しかし、現実は残酷に勝者と敗者を分けました。

結果は即時ギャラリーに掲示

抽選が終わると、ホール外のギャラリーに当選番号が掲示されます。
抽選後、会場内ですべての番号は表示されないので、観覧者は抽選後ギャラリーへ大移動することとなります。
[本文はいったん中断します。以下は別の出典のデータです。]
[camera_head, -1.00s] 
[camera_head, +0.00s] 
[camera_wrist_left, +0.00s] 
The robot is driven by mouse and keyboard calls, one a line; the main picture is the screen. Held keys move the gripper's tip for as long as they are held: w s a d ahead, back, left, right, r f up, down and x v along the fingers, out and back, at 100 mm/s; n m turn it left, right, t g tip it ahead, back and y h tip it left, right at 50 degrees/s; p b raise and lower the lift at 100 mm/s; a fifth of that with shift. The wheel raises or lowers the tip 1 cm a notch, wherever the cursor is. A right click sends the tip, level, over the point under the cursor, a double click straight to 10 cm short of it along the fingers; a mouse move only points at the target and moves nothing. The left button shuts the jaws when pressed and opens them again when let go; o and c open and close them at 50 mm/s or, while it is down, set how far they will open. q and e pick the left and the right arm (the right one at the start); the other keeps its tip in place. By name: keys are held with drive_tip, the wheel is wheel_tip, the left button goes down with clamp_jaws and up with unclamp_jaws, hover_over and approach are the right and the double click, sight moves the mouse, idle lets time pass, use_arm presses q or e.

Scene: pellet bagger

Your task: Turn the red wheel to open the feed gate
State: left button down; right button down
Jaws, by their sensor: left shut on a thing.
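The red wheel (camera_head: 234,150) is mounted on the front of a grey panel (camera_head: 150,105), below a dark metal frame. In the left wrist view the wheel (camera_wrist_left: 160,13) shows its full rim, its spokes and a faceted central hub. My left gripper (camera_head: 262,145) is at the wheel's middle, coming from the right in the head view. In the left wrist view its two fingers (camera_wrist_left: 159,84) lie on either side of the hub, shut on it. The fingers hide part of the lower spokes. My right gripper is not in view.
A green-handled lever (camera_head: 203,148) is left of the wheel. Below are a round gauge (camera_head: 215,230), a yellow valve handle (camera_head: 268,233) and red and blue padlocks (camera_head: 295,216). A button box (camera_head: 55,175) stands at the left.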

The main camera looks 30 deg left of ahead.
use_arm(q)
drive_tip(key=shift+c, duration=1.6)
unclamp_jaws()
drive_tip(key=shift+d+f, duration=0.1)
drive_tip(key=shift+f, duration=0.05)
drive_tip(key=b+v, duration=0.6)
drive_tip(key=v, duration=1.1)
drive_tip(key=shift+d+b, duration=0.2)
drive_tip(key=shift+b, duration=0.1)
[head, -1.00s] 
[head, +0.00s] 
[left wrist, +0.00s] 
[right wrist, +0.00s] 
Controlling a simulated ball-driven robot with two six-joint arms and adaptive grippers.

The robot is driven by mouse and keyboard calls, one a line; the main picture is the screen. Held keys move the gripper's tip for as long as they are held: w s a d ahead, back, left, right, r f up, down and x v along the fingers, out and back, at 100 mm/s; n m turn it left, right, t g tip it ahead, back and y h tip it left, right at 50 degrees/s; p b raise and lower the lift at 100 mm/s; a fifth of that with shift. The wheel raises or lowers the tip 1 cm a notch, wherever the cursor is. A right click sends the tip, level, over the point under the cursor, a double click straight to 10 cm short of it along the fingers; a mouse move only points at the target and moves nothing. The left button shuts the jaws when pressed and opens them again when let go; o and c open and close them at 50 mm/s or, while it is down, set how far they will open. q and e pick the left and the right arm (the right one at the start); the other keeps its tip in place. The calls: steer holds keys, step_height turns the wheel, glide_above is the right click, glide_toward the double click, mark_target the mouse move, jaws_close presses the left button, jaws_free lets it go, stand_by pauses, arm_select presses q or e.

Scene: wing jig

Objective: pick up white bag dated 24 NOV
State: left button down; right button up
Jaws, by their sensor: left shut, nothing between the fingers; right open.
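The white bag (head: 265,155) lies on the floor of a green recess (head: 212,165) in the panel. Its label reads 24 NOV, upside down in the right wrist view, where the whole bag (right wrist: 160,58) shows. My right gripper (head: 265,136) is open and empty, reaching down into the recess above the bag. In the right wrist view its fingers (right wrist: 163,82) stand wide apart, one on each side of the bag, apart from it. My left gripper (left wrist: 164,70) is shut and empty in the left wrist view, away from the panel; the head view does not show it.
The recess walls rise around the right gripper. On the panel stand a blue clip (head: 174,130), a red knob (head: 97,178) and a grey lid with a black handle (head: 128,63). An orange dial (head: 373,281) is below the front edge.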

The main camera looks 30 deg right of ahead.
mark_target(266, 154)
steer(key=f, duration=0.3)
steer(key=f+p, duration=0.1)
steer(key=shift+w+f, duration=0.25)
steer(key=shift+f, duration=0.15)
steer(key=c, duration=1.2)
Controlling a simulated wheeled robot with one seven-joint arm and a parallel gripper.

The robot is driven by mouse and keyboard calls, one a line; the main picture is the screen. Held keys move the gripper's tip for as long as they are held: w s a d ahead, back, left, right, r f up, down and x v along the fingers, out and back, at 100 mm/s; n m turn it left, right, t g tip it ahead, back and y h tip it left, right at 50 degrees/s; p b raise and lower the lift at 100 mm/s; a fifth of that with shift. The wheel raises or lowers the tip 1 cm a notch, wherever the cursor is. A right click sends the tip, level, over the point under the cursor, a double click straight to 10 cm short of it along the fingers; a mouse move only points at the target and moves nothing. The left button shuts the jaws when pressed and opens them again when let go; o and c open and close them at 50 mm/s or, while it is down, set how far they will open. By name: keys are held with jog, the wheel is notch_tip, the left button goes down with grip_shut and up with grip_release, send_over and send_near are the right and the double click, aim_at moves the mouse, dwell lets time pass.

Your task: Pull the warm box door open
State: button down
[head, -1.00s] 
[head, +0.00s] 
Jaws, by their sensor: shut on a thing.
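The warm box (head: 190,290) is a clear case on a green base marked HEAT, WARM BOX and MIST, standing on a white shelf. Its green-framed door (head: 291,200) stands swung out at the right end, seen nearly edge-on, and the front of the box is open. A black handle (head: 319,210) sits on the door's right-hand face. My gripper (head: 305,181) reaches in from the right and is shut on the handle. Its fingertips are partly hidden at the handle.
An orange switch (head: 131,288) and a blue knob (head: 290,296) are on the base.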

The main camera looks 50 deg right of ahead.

ここでは、新聞やテレビのインタビューもかなりされていました。

さて、Mさんには辛い報告をせねばなりません・・・。
昼休みの時間、Mさんに連絡しました。

(画像はイメージです)

トゥルル、トゥルル・・・
Mさん「はい。もしもし。」
コタロウ「あ、Mさんですか。コタロウです。抽選結果が出ました。」
M「あー、どうでした?」
コ「(あれ、なんかテンション低いぞ??)それがですね・・・」
M「・・・・」

コ「・・・・ダメでした。」

M「そうでしたか。しょうがないですね。わざわざ抽選見てきてもらってありがとうございました。」
コ「いえ、そんなお礼なんて。こちらこそ若干無理言ったかもしれないのにスミマセン・・・。」
M「いやー、まあ20倍って聞いてたので、正直当たるイメージはなかったです。」
コ「ええええ、そんなぁ。」
M「でも両親もまだしばらくは元気でしょうし、お陰様で申し込み方やお墓のことも分かったので、また来年も申し込んでみますよ。」

いやはや、Mさんがいい人で良かった。
その後、Mさんからご両親に報告した件も連絡をもらいました。Mさんご両親も、家族でお墓のことをちゃんと考えるなんてなかったので、いい機会になったとおっしゃってくれたとのことでした。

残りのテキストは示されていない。